### What is required
Identify the lines that contain the string "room" and report only how many there are.

### Material for this exercise
▶

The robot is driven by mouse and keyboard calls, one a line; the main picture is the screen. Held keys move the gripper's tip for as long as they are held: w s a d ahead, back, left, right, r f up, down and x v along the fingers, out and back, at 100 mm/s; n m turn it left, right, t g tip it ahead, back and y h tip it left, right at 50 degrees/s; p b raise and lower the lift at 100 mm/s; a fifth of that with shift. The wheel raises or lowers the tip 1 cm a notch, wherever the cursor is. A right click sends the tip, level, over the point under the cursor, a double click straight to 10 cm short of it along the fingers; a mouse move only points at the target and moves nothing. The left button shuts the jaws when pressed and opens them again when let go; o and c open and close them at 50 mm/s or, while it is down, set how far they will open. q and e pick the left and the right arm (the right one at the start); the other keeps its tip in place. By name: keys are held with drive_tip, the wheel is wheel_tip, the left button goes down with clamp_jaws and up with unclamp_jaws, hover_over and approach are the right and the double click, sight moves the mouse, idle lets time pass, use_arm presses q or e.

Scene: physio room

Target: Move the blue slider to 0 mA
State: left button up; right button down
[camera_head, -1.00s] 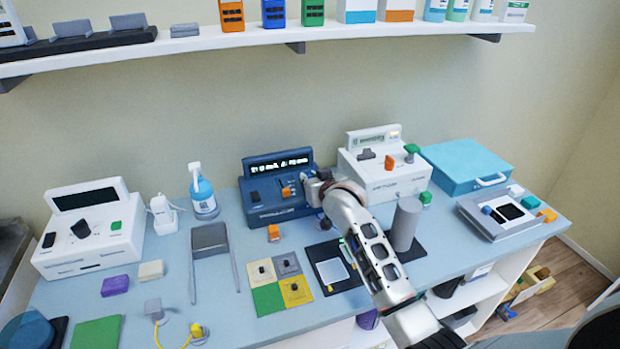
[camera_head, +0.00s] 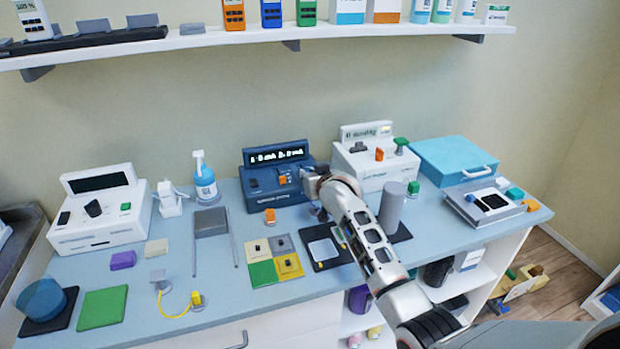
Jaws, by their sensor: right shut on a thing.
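The navy blue unit (camera_head: 262,187) with a lit display stands at the back middle of the bench. An orange knob (camera_head: 283,179) shows on its face. My right gripper (camera_head: 311,181) is at the right end of this unit, to the right of the orange knob. It is shut on a small part there, seemingly the blue slider, which the gripper and arm hide. The display digits are too blurred to read, so I cannot tell the mA value. My left gripper is out of view.
A white unit (camera_head: 372,176) with orange and green knobs stands close to the right of my gripper. A grey cylinder (camera_head: 391,206) stands beside my forearm. A shelf (camera_head: 240,37) runs above. Bench space in front of the navy unit holds a small orange block (camera_head: 269,216).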

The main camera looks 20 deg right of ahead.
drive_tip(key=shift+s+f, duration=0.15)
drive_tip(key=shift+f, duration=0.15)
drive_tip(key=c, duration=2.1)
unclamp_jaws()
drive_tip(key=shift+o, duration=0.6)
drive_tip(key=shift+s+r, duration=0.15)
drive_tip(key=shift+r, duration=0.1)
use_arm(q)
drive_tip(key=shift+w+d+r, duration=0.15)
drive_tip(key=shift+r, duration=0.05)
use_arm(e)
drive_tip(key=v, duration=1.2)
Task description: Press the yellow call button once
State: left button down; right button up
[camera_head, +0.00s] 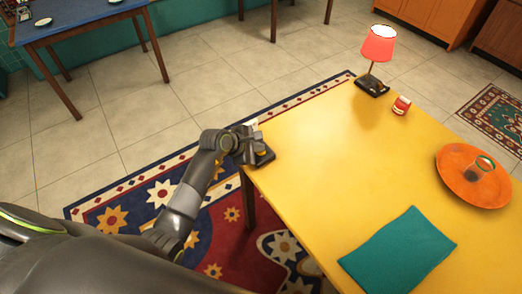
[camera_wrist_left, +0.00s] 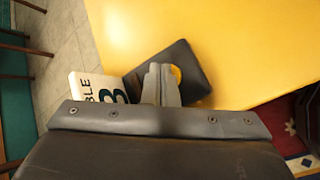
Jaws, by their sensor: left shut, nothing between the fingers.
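The yellow call button (camera_wrist_left: 176,75) sits on a dark square base (camera_wrist_left: 190,62) in the left wrist view, partly hidden behind my fingers. In the head view the dark base (camera_head: 265,159) is at the near left corner of the yellow table. My left gripper (camera_wrist_left: 160,72) is shut and empty, its fingertips over the button. In the head view the left gripper (camera_head: 250,147) is right at the base. I cannot tell whether the fingertips touch the button. My right gripper is not in view.
A white table-number sign (camera_wrist_left: 98,90) stands close beside the base. On the yellow table (camera_head: 310,165) are a red-shaded lamp (camera_head: 378,44), a small red jar (camera_head: 401,105), an orange plate (camera_head: 455,180) with a glass (camera_head: 483,166), and a teal cloth (camera_head: 400,250). The table's middle is clear.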

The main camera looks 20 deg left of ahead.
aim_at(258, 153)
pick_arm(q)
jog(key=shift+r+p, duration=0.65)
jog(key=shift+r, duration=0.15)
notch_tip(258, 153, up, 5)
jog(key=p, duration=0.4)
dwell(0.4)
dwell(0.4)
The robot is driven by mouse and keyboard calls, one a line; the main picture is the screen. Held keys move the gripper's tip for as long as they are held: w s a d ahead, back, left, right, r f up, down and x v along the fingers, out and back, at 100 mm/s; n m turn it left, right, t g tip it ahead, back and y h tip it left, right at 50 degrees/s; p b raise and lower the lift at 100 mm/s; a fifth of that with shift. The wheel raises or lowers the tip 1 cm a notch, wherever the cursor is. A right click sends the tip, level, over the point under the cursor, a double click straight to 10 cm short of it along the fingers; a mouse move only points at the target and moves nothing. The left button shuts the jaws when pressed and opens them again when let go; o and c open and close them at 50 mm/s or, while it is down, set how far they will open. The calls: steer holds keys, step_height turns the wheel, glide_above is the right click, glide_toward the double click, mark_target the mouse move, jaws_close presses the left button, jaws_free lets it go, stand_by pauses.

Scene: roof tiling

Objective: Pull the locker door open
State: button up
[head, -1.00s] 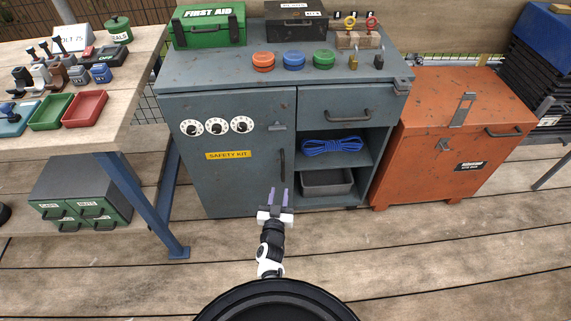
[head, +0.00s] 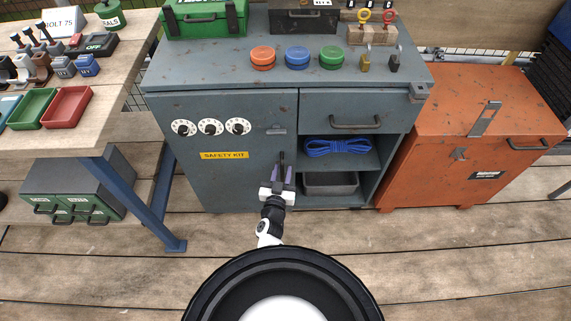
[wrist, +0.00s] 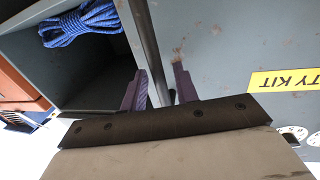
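The grey locker door (head: 225,180) is shut, with a yellow SAFETY KIT label (head: 223,155) and three white dials (head: 210,127). Its dark upright handle (head: 281,160) is near the door's right edge. My gripper (head: 283,178) is at the lower part of the handle, its purple fingers apart. In the wrist view, the handle (wrist: 145,45) runs between the two fingers of my gripper (wrist: 158,85), one finger on each side. The fingers look open, with gaps beside the bar; contact is not clear. The handle's lower end is partly hidden by my gripper.
Right of the door are a drawer (head: 352,115) and open shelves with blue rope (head: 337,147) and a grey bin (head: 330,184). An orange chest (head: 460,140) stands to the right, a workbench (head: 120,110) to the left. Plank floor (head: 120,270) lies in front.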

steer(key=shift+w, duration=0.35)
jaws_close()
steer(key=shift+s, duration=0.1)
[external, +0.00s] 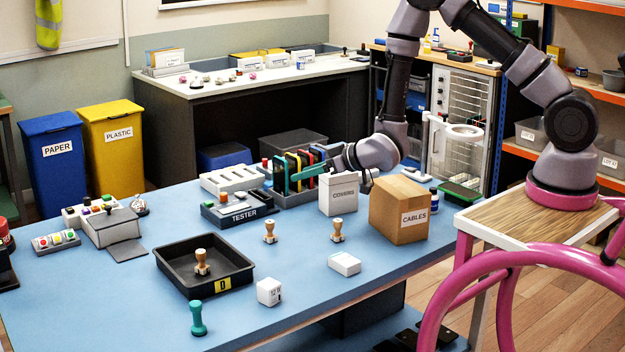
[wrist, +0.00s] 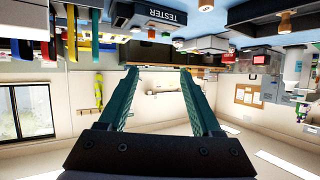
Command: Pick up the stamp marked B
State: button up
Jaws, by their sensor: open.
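Several stamps stand on the blue table. One wooden stamp (external: 202,262) is inside the black tray (external: 175,281) marked D. Two wooden stamps, one left (external: 270,231) and one right (external: 337,230), stand behind the tray's right side. A teal stamp (external: 197,318) stands at the front edge. No letter B is readable on any of them. My gripper (external: 302,170) is above the back of the table, near the grey organiser with coloured items and far from the stamps. In the wrist view its teal fingers (wrist: 158,76) are apart with nothing between them.
The COVERS box (external: 338,196) and CABLES box (external: 398,212) stand close to my arm. The TESTER unit (external: 238,214) is at the back. A white box (external: 344,263) and white cube (external: 269,291) lie at the front. The table around the two wooden stamps is mostly clear.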

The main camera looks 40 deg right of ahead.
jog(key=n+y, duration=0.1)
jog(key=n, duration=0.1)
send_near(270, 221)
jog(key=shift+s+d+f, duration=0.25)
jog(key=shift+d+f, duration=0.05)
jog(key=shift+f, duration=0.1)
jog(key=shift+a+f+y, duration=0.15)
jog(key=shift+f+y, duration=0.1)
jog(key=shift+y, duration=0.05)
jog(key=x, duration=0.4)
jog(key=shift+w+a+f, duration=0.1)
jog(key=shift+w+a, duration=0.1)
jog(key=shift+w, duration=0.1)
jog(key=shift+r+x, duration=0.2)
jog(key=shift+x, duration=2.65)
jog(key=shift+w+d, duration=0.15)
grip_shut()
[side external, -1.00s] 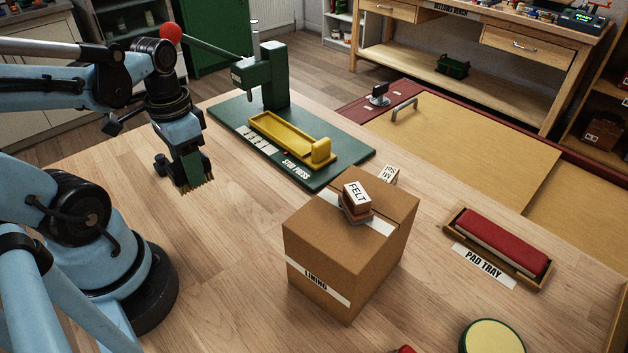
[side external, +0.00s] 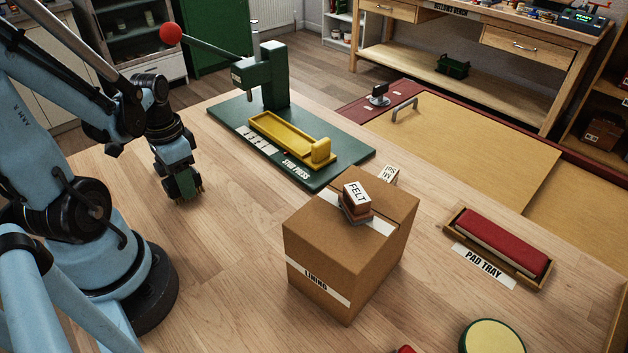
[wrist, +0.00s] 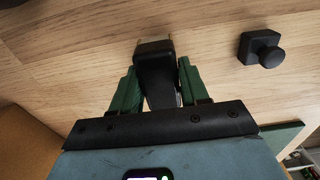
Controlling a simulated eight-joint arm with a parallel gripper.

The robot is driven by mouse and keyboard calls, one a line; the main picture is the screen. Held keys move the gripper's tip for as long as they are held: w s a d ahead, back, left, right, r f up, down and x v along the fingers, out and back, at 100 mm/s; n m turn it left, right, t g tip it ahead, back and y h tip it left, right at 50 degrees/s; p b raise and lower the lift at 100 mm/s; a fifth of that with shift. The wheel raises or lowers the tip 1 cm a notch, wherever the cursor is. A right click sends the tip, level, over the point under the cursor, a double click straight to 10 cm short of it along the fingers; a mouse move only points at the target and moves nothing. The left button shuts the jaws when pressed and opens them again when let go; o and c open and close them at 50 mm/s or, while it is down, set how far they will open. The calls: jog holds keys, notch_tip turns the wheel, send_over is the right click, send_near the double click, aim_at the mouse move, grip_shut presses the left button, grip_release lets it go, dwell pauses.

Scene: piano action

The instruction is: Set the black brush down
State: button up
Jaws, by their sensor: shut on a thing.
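My gripper (side external: 181,184) points down, low over the wooden table left of the green press, with its green fingers closed around the black brush. In the wrist view, the black brush (wrist: 154,62) sits between the two green fingers of my gripper (wrist: 155,82). Its wide dark head faces away from the wrist, and thin light bristles show at its far edge. In the side view the brush is mostly hidden by the fingers. Its lower end is at or just above the tabletop; I cannot tell whether it touches.
A black knobbed block (wrist: 261,48) stands on the table close beside the brush. The green stud press (side external: 264,80) with its yellow tray (side external: 285,138) is to the right. A cardboard box (side external: 335,265) stands nearer. The tabletop (side external: 225,225) between is clear.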

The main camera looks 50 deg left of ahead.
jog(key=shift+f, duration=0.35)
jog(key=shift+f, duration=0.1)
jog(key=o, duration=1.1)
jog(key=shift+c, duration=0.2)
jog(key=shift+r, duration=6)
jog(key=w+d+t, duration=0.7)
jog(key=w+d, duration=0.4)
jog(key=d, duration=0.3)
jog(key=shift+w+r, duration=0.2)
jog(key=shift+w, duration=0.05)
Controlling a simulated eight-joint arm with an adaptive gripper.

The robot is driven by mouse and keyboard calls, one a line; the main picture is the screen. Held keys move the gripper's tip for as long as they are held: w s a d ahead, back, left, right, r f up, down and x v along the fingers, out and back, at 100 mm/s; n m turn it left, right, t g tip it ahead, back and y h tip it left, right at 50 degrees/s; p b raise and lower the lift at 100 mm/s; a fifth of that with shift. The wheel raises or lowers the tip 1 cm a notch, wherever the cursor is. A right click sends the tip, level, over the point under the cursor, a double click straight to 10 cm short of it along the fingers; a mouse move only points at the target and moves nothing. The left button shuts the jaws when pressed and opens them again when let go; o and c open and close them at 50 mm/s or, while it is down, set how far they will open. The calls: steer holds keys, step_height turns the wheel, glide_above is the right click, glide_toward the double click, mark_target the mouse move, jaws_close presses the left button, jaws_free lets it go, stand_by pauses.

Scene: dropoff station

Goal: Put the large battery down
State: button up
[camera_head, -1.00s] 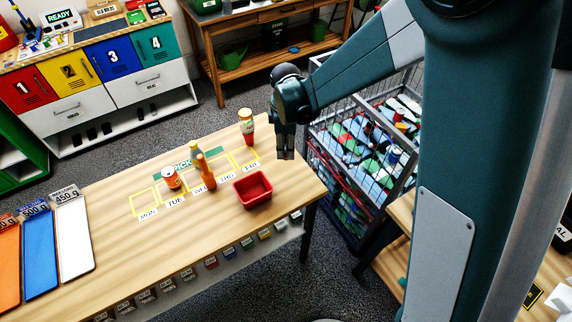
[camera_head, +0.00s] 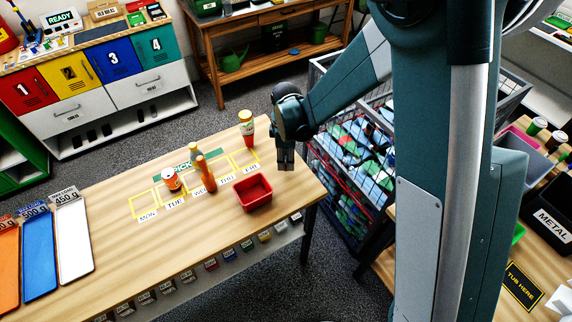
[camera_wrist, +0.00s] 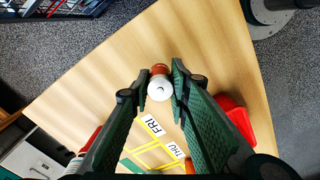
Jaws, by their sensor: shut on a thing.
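My gripper (camera_head: 286,168) is low over the right end of the wooden table (camera_head: 110,220), to the right of the FRI square and behind the red tub. In the wrist view its fingers (camera_wrist: 158,92) are shut on the large battery (camera_wrist: 159,90), which shows a pale round end with a small centre dot and a copper-brown part beyond. The battery stands out over bare wood. I cannot tell whether its lower end touches the table. In the head view the battery is too small or hidden to make out.
A red tub (camera_head: 253,193) stands close in front of my gripper. A bottle (camera_head: 247,128) stands behind FRI, with an orange bottle (camera_head: 205,173) and a jar (camera_head: 171,179) further left. A wire cage (camera_head: 340,180) is beyond the table's right edge.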

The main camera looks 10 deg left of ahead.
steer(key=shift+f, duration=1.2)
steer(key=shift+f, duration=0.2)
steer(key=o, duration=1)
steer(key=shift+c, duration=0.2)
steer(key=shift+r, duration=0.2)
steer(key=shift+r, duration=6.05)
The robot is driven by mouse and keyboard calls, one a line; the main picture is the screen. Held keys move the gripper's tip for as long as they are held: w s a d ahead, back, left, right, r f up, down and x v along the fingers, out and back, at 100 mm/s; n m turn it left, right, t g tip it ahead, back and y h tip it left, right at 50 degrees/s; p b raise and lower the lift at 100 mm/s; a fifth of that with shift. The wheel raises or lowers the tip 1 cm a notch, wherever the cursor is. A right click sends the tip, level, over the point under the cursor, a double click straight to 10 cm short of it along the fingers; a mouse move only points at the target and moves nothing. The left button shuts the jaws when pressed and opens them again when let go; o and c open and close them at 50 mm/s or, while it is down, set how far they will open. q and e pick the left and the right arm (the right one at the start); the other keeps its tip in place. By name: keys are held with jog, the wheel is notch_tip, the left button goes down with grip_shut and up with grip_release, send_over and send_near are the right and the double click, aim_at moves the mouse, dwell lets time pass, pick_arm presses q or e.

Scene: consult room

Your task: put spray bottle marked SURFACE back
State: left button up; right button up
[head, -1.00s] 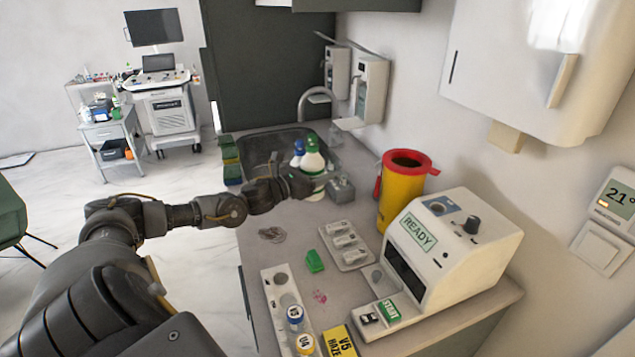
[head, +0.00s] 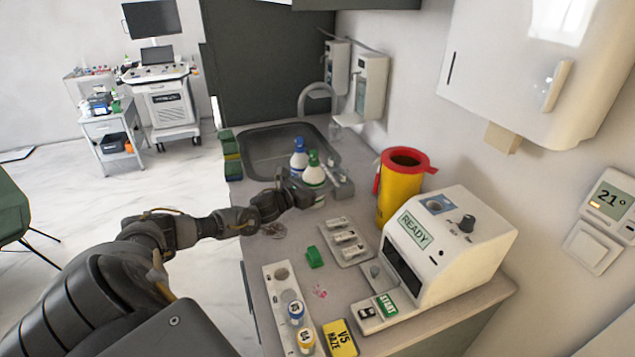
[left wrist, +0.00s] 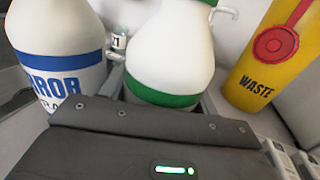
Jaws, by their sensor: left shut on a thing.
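A white spray bottle with a green top and green band (head: 314,172) stands upright at the front edge of the sink. My left gripper (head: 297,194) is shut on it; in the left wrist view the bottle (left wrist: 172,55) rises just beyond the gripper's dark body. Its label text is hidden, so I cannot read SURFACE. A second white spray bottle with a blue top and blue band (head: 299,156) is just behind and left of it; in the left wrist view this bottle (left wrist: 58,35) shows part of the word MIRROR. My right gripper is not in view.
A sink (head: 262,155) lies behind the bottles. A small grey holder (head: 341,187) is close on the right. A yellow waste bin (head: 398,195) with a red rim and a white READY device (head: 455,250) stand farther right. A tray (head: 349,243) sits in front.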

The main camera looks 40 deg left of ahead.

◀

### Response below
2